Vinyl in the Woods rides the rebirth of the classic medium.

Rubber Soul: Forget CDs – let alone the Internet – the retro appeal of vinyl will be celebrated in the Big Sur woods.

According to the Recording Industry Association of America, record sales are booming: From 2007 to 2008, vinyl LP and EP sales rose by 124 percent – digital sales, meanwhile, rose just 30 percent – and that doesn’t include used or independent sales.

As a result, over the past few years, mom-and-pop record shops have been resurrected, independent vinyl-only record labels are popping as quickly as Starbucks, and turntable sales have gone from nil to numerous – the New York-based online music retailer Insound.com reported a turntable sales increase of 200 percent in 2008.

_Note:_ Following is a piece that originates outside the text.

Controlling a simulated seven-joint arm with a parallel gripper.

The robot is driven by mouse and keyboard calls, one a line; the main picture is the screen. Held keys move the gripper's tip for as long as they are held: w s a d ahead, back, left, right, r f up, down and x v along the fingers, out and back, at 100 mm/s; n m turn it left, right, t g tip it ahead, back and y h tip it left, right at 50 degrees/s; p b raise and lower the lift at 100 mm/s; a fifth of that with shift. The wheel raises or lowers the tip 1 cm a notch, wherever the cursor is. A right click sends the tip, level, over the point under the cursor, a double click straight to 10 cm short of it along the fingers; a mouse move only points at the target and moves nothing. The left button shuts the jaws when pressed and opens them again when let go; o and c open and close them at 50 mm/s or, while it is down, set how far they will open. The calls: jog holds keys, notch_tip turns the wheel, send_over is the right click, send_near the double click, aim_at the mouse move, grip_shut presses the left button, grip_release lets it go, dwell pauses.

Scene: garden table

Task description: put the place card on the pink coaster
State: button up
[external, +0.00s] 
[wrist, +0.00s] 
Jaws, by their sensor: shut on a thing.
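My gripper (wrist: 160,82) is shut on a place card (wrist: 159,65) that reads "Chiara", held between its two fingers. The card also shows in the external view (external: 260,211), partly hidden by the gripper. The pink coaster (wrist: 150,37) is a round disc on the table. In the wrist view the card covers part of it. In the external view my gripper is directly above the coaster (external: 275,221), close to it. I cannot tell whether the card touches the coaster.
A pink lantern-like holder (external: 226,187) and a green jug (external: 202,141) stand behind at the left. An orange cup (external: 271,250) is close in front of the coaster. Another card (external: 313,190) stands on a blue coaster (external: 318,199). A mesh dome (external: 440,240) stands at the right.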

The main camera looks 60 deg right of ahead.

A couple of years ago, there was even a special day dedicated to the vinyl rush: Record Store Day commemorates the “unique culture surrounding over 700 independently owned record stores in the USA, and hundreds of similar stores internationally.” The celebration has spawned special vinyl releases made exclusively for the one-day event and has attracted many big-name artists to make special in-store appearences.

Billy Corgan of Smashing Pumpkins played at Amoeba Records in Los Angeles this past Record Store Day. “I used to work at an indie record shop,” he said, “so I’ll always have a soft spot for the places where I still go to find the most vital music.”

Saturday’s daylong Vinyl in the Woods at the Henry Miller Library will, like Record Store Day, honor the onetime-forgotten audio format that can now bring a 22-year-old DJ together with an old-timer who never owned a CD player.

A multitude of more than a dozen vendors – including Drag City, Amoeba, Monterey’s Vinyl Revolution, B Music/Finders Keepers and Origami Vinyl – will be slinging mass quantities of used and new LPs and EPs.

Neil Schield was one of the folks who foresaw vinyl’s future rise from obscurity, opening his own shop/label Origami Vinyl about a year ago after he was laid off from a digital music distribution. The Echo Park store, which owns an inventory of 90 percent new vinyl, has even lured in The Who’s Pete Townshend there after he read about the operation online.

“[Vinyl] is a far superior format and the art is fun to look at,” Schield says. “The iPod has its place, but the whole experience of listening to vinyl at home is much better.”

Schield – who says some of Origami’s current bestsellers are Wild Nothing, Ariel Pink and The National – plans on hauling a selection of mostly Los Angeles-based bands up the coast, like Fool’s Gold and Kissing Cousins. But he’s also bringing a small collection of handpicked used nuggets, including a rare, early Modest Mouse, a first edition Pavement LP and a bunch of Neil Young.

“[Vinyl in the Woods] will be a celebration of the format and for some people it will be an introduction to vinyl,” Schield says. “It will also be a great place for people to discover music and check out all the different personalities behind the independent shops.”

The Mystery Lights, San Francisco psych-rockers Seventeen Evergreen and a mass amount of DJs will perform. There will also be a screening of a surprise rock and roll movie and food from Babaloo – a Carmel Valley organic Cuban operation – to keep the party spinning.